The Malaysian Bar's International Malaysia Law Conference ("IMLC") 2018 is taking place from 14 to 17 Aug 2018 at The Royale Chulan Kuala Lumpur.
Yang Amat Arif the Chief Justice of the Federal Court;
Honourable Cabinet Ministers;
Yang Amat Arif–Yang Amat Arif the President of the Court of Appeal, the Chief Judge of Malaya and the Chief Judge of Sabah and Sarawak;
The Honourable Attorney General;
The Honourable Deputy Speaker of the House of Representatives;
Honourable Deputy Ministers;
Your Excellencies High Commissioners and Ambassadors;
Yang Arif–Yang Arif Judges of the Federal Court, Court of Appeal, High Court and Judicial Commissioners;
Director of the Asian International Arbitration Centre;
President of the Sabah Law Society;
Immediate Past President of the Advocates Association of Sarawak;
Leaders of Bars and Law Societies of other jurisdictions;
Co–Chairpersons of IMLC 2018 Organising Committee;
Members of the Bar;
Ladies and Gentlemen;
A very good morning to all of you. On behalf of the Malaysian Bar, it is my great pleasure to welcome all of you to the International Malaysia Law Conference (“IMLC”) 2018, our flagship biennial event.

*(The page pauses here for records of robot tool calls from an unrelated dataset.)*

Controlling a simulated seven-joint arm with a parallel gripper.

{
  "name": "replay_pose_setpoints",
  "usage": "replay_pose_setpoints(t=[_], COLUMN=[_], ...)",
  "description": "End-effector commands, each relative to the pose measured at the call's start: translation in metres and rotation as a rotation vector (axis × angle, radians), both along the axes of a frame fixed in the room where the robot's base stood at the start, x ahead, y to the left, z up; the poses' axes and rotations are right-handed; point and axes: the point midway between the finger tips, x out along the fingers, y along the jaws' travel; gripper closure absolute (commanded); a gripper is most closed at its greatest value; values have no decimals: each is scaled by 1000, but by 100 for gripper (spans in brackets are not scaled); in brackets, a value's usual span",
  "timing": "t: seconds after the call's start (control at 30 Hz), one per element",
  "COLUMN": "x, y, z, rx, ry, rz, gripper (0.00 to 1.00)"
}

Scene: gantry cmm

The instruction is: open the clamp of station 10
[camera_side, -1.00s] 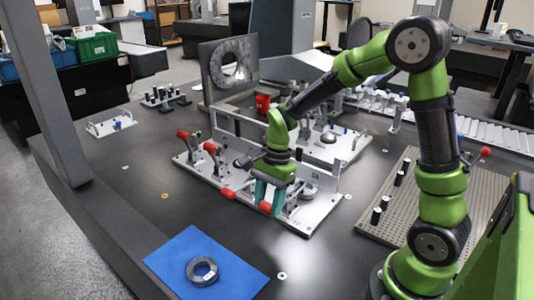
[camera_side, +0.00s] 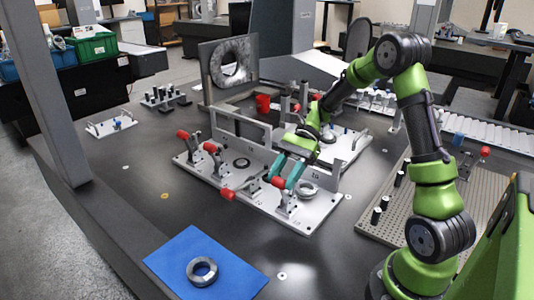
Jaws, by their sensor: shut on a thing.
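The fixture plate (camera_side: 250,203) holds several toggle clamps with red handles. The clamp with the red handle (camera_side: 278,182) at its right front end is by the wall mark that looks like 10. This handle now points up at a tilt above its clamp body (camera_side: 287,206). My gripper (camera_side: 284,178) is shut on this handle, with a teal finger on each side and the red tip showing below the fingers. A metal ring part (camera_side: 307,189) sits on the plate just right of this clamp. The clamp's pressing arm is too small to make out.
A neighbouring clamp's red handle (camera_side: 228,194) lies low to the left. Two more handles (camera_side: 183,134) (camera_side: 211,147) stand upright at the plate's left end. The fixture's upright wall (camera_side: 230,145) stands behind. A blue mat (camera_side: 190,250) with a ring lies in front.

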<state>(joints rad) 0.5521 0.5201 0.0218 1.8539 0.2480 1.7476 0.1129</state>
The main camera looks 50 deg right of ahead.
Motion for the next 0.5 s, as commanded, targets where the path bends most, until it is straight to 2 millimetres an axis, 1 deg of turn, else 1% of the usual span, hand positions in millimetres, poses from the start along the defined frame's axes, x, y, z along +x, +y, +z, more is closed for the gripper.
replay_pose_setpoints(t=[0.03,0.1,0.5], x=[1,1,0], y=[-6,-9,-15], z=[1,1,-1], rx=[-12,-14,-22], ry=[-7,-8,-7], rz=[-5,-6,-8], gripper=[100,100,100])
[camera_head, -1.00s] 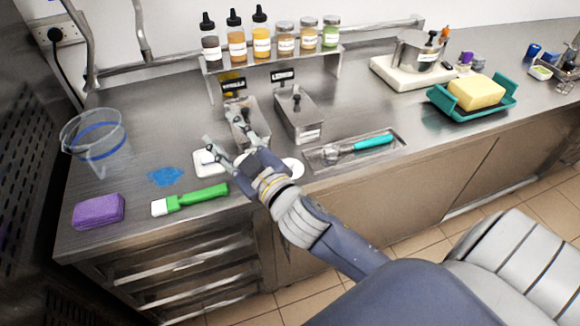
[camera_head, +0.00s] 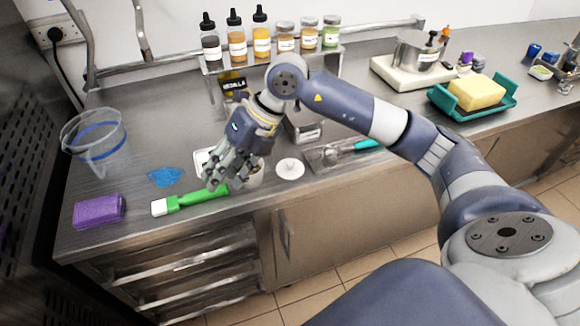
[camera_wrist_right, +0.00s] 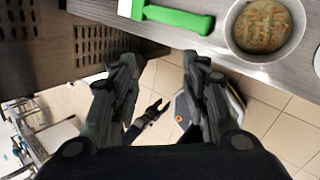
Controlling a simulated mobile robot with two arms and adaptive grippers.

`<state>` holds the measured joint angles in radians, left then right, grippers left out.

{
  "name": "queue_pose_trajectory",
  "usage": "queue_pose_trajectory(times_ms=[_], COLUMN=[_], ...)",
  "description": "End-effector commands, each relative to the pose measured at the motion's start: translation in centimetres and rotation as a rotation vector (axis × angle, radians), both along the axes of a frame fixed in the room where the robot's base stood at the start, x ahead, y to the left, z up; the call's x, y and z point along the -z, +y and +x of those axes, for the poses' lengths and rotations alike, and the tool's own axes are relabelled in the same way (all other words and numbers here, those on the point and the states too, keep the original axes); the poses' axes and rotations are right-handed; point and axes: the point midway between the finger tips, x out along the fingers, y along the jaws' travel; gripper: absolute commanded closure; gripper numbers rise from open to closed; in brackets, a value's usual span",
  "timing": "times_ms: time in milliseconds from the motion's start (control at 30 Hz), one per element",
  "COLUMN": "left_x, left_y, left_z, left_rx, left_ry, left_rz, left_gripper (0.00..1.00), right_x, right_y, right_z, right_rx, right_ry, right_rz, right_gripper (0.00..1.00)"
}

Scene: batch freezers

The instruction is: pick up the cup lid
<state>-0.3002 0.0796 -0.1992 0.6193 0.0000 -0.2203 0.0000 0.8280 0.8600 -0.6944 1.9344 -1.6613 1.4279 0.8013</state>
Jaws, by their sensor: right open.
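The cup lid (camera_head: 290,169) is a flat white disc with a small dark mark at its middle. It lies on the steel counter near the front edge, just right of a pale cup (camera_head: 256,176). The cup stands open with a tan filling, seen from above in the right wrist view (camera_wrist_right: 266,27). My right gripper (camera_head: 220,173) is open and empty. It is above the counter, left of the cup and lid, its fingers pointing down and left over the green-handled brush (camera_head: 205,194). In the right wrist view the gripper (camera_wrist_right: 162,62) has clear space between its fingers.
A purple sponge (camera_head: 99,211), a blue patch (camera_head: 165,177) and a clear pitcher (camera_head: 95,145) are at the left. A tray with a teal-handled scoop (camera_head: 366,145) lies right of the lid. Steel bins behind are partly hidden by my arm.

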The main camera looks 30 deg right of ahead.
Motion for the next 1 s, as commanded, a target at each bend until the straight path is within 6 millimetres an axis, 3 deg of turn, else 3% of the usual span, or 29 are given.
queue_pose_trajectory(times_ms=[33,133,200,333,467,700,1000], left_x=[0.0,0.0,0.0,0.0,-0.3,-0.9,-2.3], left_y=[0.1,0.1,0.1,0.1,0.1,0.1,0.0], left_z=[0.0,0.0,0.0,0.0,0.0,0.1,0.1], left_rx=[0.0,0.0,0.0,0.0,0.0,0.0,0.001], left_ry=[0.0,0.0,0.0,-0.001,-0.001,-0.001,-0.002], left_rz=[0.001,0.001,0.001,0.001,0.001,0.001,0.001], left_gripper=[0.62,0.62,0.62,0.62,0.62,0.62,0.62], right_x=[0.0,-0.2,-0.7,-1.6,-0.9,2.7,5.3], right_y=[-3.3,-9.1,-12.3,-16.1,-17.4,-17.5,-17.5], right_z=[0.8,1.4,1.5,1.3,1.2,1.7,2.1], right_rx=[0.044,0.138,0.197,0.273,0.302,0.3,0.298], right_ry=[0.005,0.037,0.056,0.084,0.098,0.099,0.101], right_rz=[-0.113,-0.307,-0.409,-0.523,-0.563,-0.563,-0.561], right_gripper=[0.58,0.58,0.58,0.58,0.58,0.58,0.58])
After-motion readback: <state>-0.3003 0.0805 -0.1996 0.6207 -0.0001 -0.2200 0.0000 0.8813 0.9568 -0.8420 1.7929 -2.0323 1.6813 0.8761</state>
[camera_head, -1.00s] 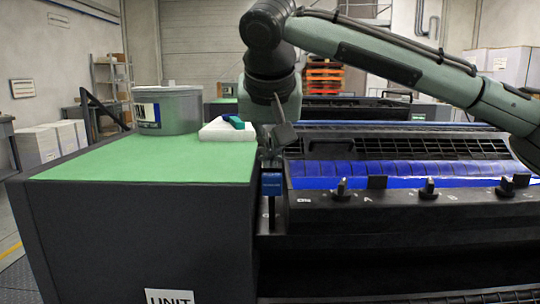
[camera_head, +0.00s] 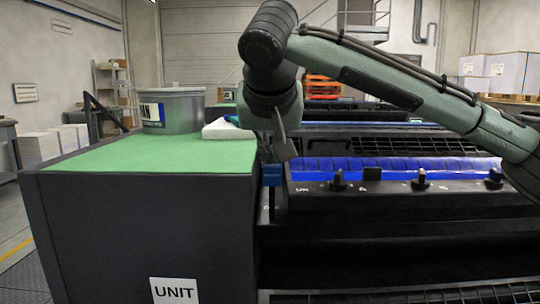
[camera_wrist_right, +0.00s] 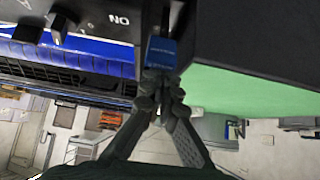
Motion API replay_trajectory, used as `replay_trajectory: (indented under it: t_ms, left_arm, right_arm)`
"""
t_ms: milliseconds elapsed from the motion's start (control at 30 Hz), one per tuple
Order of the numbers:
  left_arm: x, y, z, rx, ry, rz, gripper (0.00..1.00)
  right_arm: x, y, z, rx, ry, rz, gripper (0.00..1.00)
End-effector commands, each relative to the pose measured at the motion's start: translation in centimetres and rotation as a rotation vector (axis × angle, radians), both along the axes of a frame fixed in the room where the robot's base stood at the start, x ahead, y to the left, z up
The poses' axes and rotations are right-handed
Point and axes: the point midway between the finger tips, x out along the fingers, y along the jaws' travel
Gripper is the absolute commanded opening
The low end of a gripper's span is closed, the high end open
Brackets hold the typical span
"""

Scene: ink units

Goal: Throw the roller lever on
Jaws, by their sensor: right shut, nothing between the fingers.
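The roller lever has a blue handle (camera_head: 271,175) on a dark stem, in the gap between the green-topped cabinet and the press. In the right wrist view, the blue handle (camera_wrist_right: 162,52) is right at the fingertips. My right gripper (camera_head: 283,150) points down just above the handle in the head view. The right wrist view shows its fingers (camera_wrist_right: 160,85) closed together with nothing between them, touching or almost touching the handle; I cannot tell which. An upside-down "ON" mark (camera_wrist_right: 119,19) is on the black panel beside the lever. My left gripper is out of view.
The green-topped cabinet (camera_head: 120,158) stands left of the lever, carrying a grey ink tub (camera_head: 172,110) and a white pad (camera_head: 222,131). Several black knobs, one of them here (camera_head: 338,181), line the press panel to the right, before a blue roller (camera_head: 400,168).

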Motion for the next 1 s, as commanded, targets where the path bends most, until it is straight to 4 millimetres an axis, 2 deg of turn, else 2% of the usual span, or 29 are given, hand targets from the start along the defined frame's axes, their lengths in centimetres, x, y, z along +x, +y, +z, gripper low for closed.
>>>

The Evolution of the International Malaysia Law Conference
The theme for this year’s IMLC is, “Raising the Bar: Innovate. Integrate. Emulate.” In keeping with the theme, allow me to revisit history and take you through briefly how the IMLC has evolved, innovated and reinvented itself since its humble beginnings 2 score and 7 years ago.
The IMLC began as the Malaysian Law Conference, and was inaugurated by the 2nd Prime Minister of Malaysia, Tun Abdul Razak Hussein, on 15 July 1971. Subsequently, there have been 15 Malaysian Law Conferences, growing in size and stature with each occasion.
In 2011, the Bar Council decided to re–brand and transform the Malaysian Law Conference, and re–launch it as the International Malaysia Law Conference, commonly referred to as the IMLC.
This led to the staging of the very first IMLC in 2012, under the banner “The Rule of Law and Economic Competitiveness”.
The scale of the IMLC increased with the organising of the 2nd IMLC of 2014, themed “Reshaping the Legal Profession, Reforming the Law”. This conference drew a record number of participants; and its versatile programme, which included cutting–edge fields of law, has been widely acclaimed.
In the 3rd edition of IMLC in 2016, themed “Challenges of an ASEAN Community: Rule of Law, Business, and Being People–Oriented”, we dealt with issues pertaining to the evolving legal and business environments in ASEAN, as well as issues on human rights, and key practice areas.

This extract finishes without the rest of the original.